Rekomendowane odpowiedzi

Opublikowano

Ale zonk. Przykro słyszeć, to już naprawdę mega pech. W 20km dostać kamieniem i to tak, że pójdzie pająk, prawie niewiarygodne. Pewnie trafił gdzieś w okolice krawędzi dolnej.

Dziel się doświadczeniami co do folii, bo na pewno byłoby więcej zainteresowanych. To standardowa PPF? Ile kosztuje takie coś?

Opublikowano

W kwestii pękniętej szyby proponuję zainteresować się naprawą pęknięcia zamiast wymianą szyby, bo warto. Trzy tygodnie temu trafił mnie kamień spod koła ciężarówki, huk niesamowity. Szyba pękła jak widać na zdjęciu. Do domu miałem jakich 50km, więc po powrocie do domu zakleiłem uszkodzenie czarna taśmą i na drugi dzień pojechałem na fachowca który w godzinę naprawił uszkodzenie. Jest ono w zasadzie niewidoczne. Człowiek, który to naprawił za usługę wziął…170zł ( bo uznał że to duże uszkodzenie). Oprócz nawiercania, aby zniwelować naprężenia stosował podciśnienie, żywice, lampy up i inne cuda. Gość powiedział, że daje 100% gwarancji, że w tym samym miejscu już nie pęknie. Porozmawiałem z Panem fachowcem od szyb ( 25lat tylko naprawia pęknięcia) i powiedział, że wymiana szyby przez człowieka w serwisie nawet na identyczną nigdy nie da takiej jakości pod względem wytrzymałości na uszkodzenia jak szyba oryginalnie wklejona przez roboty w fabryce na etapie produkcji auta. Mam ubezpieczenie na wymianę szyby na oryginalną bez utraty zniżki, ale tracić co najmniej dzień na serwis i potem mieć cyrki z świstami, przeciekami czy jak fachowiec określił mniejszą jakością wstawionej szyby, to nie dla mnie.
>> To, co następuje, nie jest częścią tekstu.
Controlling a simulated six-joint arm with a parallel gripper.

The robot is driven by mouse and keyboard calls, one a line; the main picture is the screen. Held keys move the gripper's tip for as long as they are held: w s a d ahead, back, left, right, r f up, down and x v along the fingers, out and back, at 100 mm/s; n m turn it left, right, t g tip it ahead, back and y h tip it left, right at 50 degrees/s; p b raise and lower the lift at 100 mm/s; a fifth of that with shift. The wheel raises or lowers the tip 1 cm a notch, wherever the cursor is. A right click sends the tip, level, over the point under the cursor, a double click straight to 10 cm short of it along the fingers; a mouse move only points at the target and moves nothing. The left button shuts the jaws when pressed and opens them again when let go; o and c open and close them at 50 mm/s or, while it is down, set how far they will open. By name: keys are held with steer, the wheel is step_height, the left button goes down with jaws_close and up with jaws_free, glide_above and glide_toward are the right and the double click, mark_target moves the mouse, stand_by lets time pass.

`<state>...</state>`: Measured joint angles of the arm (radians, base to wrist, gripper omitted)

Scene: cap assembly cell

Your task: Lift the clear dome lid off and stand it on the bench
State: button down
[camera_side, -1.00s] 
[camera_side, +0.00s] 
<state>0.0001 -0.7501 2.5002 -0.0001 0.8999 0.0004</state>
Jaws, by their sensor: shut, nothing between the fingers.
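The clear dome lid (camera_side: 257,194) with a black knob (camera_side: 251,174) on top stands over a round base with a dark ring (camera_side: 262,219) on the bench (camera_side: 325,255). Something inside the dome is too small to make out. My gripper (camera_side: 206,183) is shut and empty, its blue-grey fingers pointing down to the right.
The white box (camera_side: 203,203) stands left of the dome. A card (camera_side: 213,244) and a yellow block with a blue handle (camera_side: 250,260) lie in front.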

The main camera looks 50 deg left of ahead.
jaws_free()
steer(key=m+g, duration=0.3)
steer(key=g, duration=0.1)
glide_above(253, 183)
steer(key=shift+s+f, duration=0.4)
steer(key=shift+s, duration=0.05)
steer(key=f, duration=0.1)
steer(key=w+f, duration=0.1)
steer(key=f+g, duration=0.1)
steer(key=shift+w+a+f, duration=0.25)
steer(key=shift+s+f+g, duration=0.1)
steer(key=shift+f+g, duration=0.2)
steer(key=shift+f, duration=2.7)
Dla zainteresowanych podam namiary na Pana fachowca, jest z okolic Chojnic.

IMG_0627.jpeg

IMG_0630.jpeg

  • Lubię to 1
Opublikowano
10 godzin temu, BigCactus napisał(a):

Pobiłem własny rekord - odbiór samochodu w piątek po wymianie szyby czołowej i po przejechaniu 20km kolejne pęknięcie (zauważyłem dopiero na drugi dzień i w serwisie pokazali mi mały ślad uderzenia kamyka - myślałem, że może naprężenia).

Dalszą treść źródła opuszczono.